Tujuan pemidanaan dalam
literature Bahasa Inggris adalah Reformation,
Restraint, Restributioan dan Individual
Deterrence serta General Deterrence.
Retribution adalah pembalasan
terhadap orang yang telah melakukan kejahatan dimana seseorang yang telah
melakukan kejahatan haruslah dijatuhi pidana tanpa melihat manfaat lain
pejatuhan pidana.
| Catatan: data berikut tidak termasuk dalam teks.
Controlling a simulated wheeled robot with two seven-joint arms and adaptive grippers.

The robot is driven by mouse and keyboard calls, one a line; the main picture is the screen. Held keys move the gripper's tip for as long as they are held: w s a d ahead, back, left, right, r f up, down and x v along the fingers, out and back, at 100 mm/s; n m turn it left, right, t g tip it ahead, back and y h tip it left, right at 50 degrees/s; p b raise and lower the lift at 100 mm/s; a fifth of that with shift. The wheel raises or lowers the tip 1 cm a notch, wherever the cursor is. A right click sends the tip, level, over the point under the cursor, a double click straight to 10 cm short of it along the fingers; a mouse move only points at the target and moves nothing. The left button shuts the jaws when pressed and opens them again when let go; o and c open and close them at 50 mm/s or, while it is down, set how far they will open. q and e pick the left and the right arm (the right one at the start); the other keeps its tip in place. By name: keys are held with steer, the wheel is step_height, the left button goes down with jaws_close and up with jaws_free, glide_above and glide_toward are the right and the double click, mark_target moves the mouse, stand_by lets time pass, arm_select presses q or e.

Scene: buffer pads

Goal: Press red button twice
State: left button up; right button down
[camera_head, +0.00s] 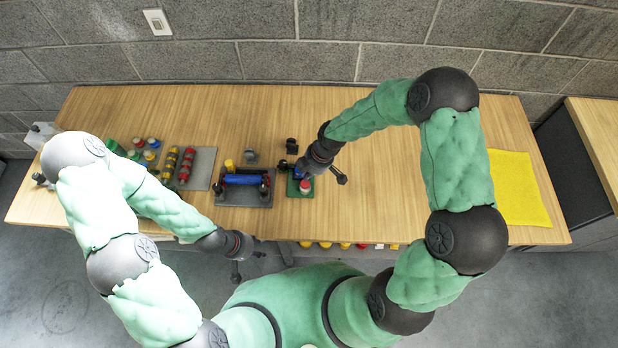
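A small red button (305,187) stands at the front right of a green base (292,190) near the middle of the table. A blue part on the same base is partly hidden by my right gripper (322,175). The right gripper hangs over the right side of the base, just behind and to the right of the red button. Its fingers look spread and empty; I cannot tell whether it touches the base. My left gripper (247,264) is in front of the table's front edge, away from the base, with its fingers apart and empty.
A grey board with a blue roller (240,180) lies left of the green base. Further left is a grey board (203,168) with red and yellow pieces. A yellow pad (520,190) lies at the right end. The wooden table (400,200) is clear between.

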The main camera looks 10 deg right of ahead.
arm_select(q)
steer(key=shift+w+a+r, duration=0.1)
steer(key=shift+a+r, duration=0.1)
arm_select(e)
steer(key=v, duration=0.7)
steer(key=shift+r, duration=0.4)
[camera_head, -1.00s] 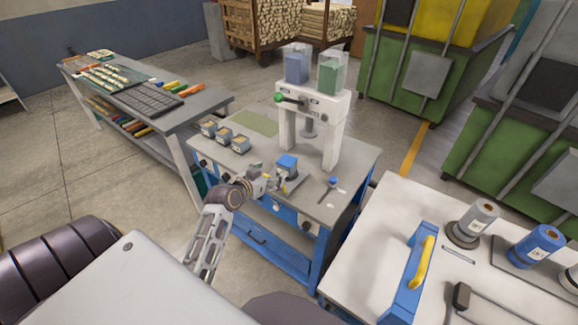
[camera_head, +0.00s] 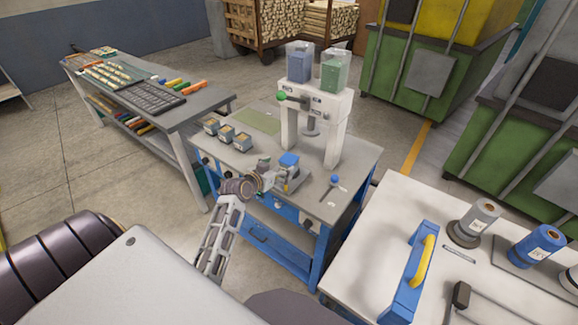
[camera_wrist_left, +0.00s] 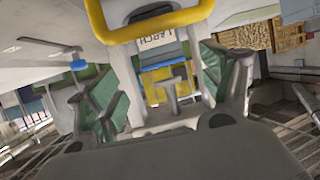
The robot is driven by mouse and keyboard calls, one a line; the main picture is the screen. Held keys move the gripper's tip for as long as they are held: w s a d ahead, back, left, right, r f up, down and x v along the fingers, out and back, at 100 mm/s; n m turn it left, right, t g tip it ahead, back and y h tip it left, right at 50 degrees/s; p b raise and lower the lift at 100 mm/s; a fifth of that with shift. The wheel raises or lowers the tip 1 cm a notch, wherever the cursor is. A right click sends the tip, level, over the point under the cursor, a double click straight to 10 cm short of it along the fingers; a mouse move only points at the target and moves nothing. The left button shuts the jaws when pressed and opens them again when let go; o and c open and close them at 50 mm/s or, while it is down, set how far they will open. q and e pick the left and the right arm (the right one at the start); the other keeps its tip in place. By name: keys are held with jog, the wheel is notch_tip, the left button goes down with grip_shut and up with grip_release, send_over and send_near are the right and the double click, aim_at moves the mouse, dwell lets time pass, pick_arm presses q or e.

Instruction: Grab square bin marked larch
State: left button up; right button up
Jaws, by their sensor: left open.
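A small square bin with a blue top (camera_head: 289,159) stands on a grey holder on the blue-framed workbench, in front of the white press. In the left wrist view its pale label (camera_wrist_left: 155,40) reads LARCH upside down, with a curved yellow band (camera_wrist_left: 150,27) around it. My left gripper (camera_head: 270,174) is open just left of this bin in the head view. Its two green-padded fingers (camera_wrist_left: 157,85) lie to either side of the bin's line in the wrist view; contact cannot be told. My right gripper is not in view.
The white press (camera_head: 318,105) rises behind the blue-topped bin. A blue-knobbed lever (camera_head: 335,180) is right of it. A white table (camera_head: 375,235) with a yellow-handled blue frame is at right.

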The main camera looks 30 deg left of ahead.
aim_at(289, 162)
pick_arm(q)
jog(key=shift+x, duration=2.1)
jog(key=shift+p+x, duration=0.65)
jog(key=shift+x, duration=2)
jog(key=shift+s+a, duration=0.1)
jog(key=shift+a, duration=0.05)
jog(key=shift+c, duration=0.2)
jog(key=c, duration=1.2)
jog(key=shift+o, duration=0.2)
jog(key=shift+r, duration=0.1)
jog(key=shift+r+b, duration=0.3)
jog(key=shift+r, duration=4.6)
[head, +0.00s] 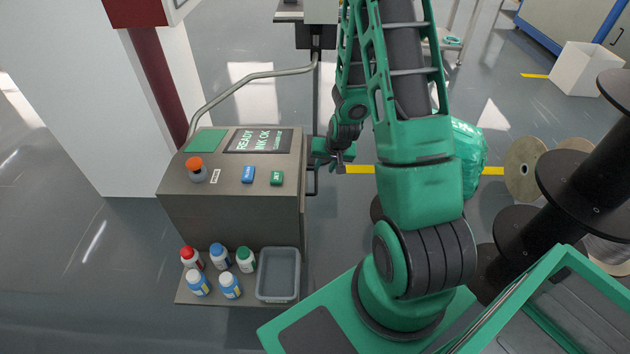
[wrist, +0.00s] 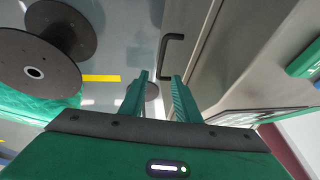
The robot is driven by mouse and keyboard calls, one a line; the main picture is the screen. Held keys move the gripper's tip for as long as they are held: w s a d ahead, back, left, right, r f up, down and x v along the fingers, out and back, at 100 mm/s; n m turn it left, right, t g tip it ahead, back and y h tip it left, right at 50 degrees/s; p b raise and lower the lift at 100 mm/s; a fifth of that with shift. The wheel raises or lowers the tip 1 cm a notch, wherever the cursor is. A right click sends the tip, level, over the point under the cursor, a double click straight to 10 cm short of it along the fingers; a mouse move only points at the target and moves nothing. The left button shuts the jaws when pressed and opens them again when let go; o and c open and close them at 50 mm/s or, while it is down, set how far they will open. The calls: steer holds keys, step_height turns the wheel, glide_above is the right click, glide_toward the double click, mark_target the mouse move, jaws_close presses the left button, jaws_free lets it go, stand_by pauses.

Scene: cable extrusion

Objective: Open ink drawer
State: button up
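The grey ink machine (head: 235,205) stands left of my arm. A black bar handle (head: 312,182) is on its right side, at the drawer; it also shows in the wrist view (wrist: 165,55) against the grey side panel (wrist: 200,55). My gripper (head: 335,165) is beside that side of the machine, close to the handle. In the wrist view my gripper (wrist: 160,76) is open, with two green fingers apart. The near end of the handle appears between the fingertips; I cannot tell whether either finger touches it. The drawer looks shut.
Several small bottles (head: 220,258) and a grey tray (head: 278,285) sit on the machine's front shelf. Dark cable reels (head: 580,190) stand at the right; one reel (wrist: 35,45) shows in the wrist view. A bent pipe (head: 245,80) rises behind the machine.

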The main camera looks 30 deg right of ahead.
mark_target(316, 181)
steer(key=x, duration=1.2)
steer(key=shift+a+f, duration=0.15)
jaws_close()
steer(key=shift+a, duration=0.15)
Retribution ini berkaitan dengan teori pembenaran penjatuhan
pidana yaitu teori absolute atau teori pembalasan, dimana kejahatan yang
dilakukan itu yang menjadi penyebab dijatuhkannya pemidanaan.
Restraint adalah menjauhkan pelaku
kejahatan dari kehidupan masyarakat dengan maksud menghindarkan masyarakat dari
keresahan untuk terjadinya kejahatan yang akan dilakukan lagi oleh si Pelaku
kejahatan tersebut, sehingga masyarakat menjadi lebih tenang dan aman. Untuk
itulah si Pelaku kejahatan dijatuhkan pidana penjara agar tidak berada lagi
bersama masyarakat. Reformation tujuannya yaitu untuk memperbaiki atau
merehabilitasi Pelaku kejahatan yang telah merugikan pihak lain dengan
kejahatan yang telah dilakukannya agar si Penjahat tersebut menjadi orang yang
baik dan tidak lagi meresahkan masyarakat dengan mengulang kembali melakukan
kejahatan, sehingga si Penjahat tersebut dapat diterima bahkan berguna bagi
masyarakatnya.
Adapun Deterrence yang khusus tujuannya adalah
agar si Pelaku kejahatan yang telah dijatuhi pidana menjadi jera atau kapok
sehingga ia tidak melakukan lagi kejahatan yang sama atau kejahatan lainnya.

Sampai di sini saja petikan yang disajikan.